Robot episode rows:
━━━━━━━━━━━━━━━━━━━━

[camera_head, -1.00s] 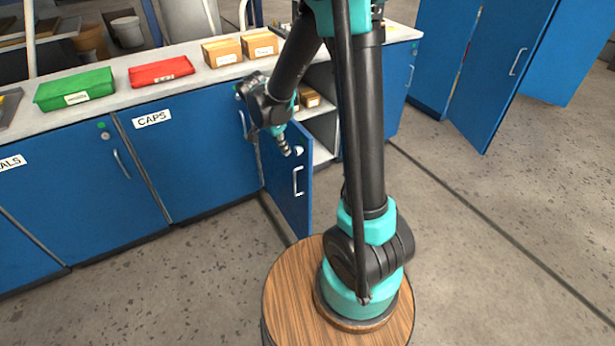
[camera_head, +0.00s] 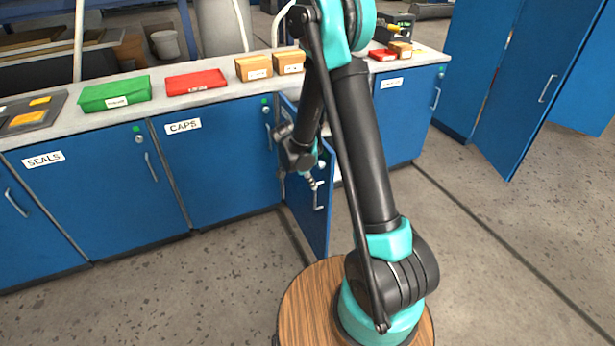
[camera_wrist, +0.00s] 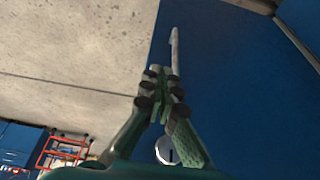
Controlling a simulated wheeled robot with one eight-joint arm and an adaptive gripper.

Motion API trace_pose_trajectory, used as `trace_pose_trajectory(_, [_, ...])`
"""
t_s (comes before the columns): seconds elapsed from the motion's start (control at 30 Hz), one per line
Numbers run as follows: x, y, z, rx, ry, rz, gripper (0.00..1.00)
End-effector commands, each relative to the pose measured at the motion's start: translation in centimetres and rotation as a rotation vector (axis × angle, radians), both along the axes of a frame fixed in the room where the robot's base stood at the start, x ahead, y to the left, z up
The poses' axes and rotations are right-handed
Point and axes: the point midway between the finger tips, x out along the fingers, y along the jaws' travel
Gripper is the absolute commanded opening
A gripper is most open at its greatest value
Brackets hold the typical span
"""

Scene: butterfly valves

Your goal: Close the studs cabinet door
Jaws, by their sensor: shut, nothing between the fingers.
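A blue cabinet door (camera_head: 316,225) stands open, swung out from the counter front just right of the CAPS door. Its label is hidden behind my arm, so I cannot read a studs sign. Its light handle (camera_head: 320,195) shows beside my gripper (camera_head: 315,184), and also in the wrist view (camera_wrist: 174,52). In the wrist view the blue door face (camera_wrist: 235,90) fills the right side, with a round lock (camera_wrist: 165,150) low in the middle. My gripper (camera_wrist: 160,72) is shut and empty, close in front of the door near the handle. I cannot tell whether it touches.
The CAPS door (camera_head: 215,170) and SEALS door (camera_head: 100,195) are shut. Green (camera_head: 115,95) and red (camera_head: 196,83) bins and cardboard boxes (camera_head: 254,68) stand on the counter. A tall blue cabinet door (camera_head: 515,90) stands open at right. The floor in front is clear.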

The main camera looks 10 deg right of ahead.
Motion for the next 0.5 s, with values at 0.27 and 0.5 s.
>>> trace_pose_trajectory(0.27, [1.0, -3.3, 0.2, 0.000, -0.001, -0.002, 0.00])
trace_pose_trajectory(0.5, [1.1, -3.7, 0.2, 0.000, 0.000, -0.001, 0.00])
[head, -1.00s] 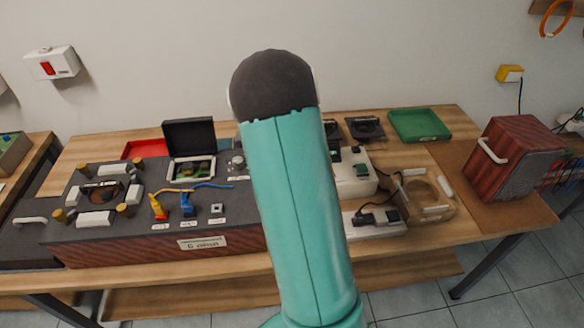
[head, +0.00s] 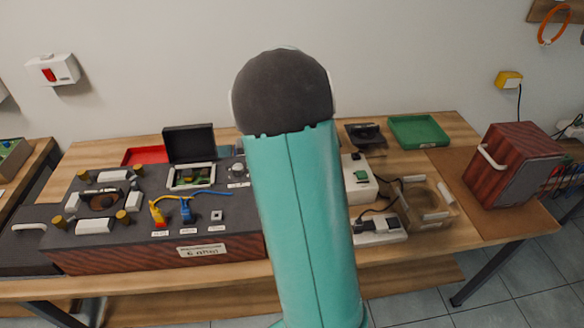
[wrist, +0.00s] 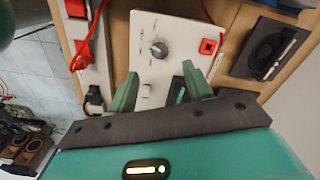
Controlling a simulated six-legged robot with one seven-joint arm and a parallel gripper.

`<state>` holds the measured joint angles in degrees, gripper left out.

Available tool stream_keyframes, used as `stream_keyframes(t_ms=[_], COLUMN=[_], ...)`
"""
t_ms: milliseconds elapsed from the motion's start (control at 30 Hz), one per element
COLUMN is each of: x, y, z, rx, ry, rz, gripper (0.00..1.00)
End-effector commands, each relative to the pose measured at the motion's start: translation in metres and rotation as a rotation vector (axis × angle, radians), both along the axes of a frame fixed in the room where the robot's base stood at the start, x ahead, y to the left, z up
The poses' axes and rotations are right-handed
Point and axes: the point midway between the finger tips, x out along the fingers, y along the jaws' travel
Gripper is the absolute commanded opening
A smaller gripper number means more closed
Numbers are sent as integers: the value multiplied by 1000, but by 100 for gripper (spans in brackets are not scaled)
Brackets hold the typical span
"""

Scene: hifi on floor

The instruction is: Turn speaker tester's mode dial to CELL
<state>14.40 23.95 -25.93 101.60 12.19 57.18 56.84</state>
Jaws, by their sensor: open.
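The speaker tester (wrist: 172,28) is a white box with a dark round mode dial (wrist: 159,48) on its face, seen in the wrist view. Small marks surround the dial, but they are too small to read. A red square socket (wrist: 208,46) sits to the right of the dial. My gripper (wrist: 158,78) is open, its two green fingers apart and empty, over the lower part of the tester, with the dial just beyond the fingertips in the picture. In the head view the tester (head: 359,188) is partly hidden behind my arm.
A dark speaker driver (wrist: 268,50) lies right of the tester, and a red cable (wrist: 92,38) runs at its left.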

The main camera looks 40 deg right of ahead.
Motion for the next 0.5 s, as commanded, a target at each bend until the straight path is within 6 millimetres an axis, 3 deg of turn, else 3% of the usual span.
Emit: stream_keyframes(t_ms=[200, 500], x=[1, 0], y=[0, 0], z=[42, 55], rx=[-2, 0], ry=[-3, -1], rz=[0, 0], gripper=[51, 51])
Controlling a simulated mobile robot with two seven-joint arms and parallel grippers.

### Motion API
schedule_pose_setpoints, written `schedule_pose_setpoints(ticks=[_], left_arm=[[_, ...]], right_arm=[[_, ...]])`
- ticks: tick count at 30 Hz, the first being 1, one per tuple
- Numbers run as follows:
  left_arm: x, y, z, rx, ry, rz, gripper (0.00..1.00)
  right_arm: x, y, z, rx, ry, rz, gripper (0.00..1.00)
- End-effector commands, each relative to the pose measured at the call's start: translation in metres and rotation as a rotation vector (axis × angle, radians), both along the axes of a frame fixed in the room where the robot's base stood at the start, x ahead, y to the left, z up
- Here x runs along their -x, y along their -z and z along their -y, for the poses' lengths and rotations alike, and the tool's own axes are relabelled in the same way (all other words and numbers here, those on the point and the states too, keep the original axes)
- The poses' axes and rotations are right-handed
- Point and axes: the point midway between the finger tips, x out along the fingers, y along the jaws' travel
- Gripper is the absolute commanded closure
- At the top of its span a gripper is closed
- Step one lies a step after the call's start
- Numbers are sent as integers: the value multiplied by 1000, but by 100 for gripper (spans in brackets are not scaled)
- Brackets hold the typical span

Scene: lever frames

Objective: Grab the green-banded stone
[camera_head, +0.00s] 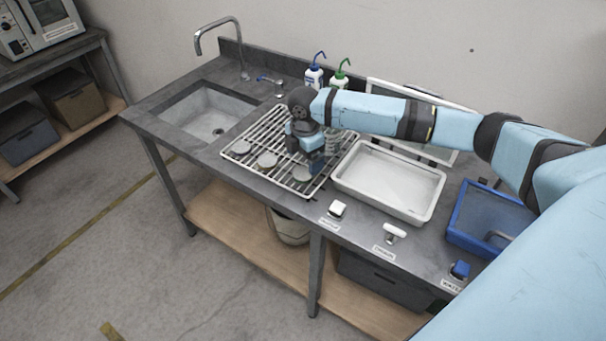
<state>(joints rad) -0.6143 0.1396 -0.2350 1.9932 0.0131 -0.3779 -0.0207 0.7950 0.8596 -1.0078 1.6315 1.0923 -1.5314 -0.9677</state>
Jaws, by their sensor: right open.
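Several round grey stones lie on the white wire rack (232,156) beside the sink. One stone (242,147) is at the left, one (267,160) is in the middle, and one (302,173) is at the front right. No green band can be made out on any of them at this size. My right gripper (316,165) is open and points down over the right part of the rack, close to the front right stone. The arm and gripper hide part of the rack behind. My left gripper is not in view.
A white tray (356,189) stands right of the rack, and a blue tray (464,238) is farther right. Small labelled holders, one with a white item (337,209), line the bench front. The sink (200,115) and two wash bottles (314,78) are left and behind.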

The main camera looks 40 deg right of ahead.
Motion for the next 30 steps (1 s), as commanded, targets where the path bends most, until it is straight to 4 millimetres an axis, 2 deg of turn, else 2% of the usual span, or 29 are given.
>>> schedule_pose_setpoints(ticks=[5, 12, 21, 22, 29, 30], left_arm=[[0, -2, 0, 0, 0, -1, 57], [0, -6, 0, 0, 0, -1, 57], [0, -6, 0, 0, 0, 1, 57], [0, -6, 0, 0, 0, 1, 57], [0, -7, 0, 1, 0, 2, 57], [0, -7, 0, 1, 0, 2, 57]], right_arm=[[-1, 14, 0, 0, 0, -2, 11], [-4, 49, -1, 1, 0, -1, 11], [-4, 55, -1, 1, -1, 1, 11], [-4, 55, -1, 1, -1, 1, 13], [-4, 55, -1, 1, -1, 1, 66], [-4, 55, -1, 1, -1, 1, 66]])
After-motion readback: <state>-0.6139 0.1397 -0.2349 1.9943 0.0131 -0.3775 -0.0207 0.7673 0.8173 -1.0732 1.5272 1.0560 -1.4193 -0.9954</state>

━━━━━━━━━━━━━━━━━━━━

WORK INSTRUCTIONS: Begin at the first line of the records and please reproduce every line exactly through the one containing "Your goal: Close the studs cabinet door", leaving all pictures out.

CORRECT ANSWER:
[camera_head, -1.00s] 
[camera_head, +0.00s] 
[camera_wrist, +0.00s] 
Controlling a simulated wheeled robot with one eight-joint arm and an adaptive gripper.

Motion API trace_pose_trajectory, used as `trace_pose_trajectory(_, [_, ...])`
"""
t_s (comes before the columns): seconds elapsed from the motion's start (control at 30 Hz), one per line
Numbers run as follows: x, y, z, rx, ry, rz, gripper (0.00..1.00)
End-effector commands, each relative to the pose measured at the motion's start: translation in centimetres and rotation as a rotation vector (axis × angle, radians), both along the axes of a frame fixed in the room where the robot's base stood at the start, x ahead, y to the left, z up
The poses' axes and rotations are right-handed
Point and axes: the point midway between the finger tips, x out along the fingers, y along the jaws' travel
Gripper is the absolute commanded opening
A gripper is most open at its greatest value
Brackets hold the typical span
"""

Scene: butterfly valves

Your goal: Close the studs cabinet door

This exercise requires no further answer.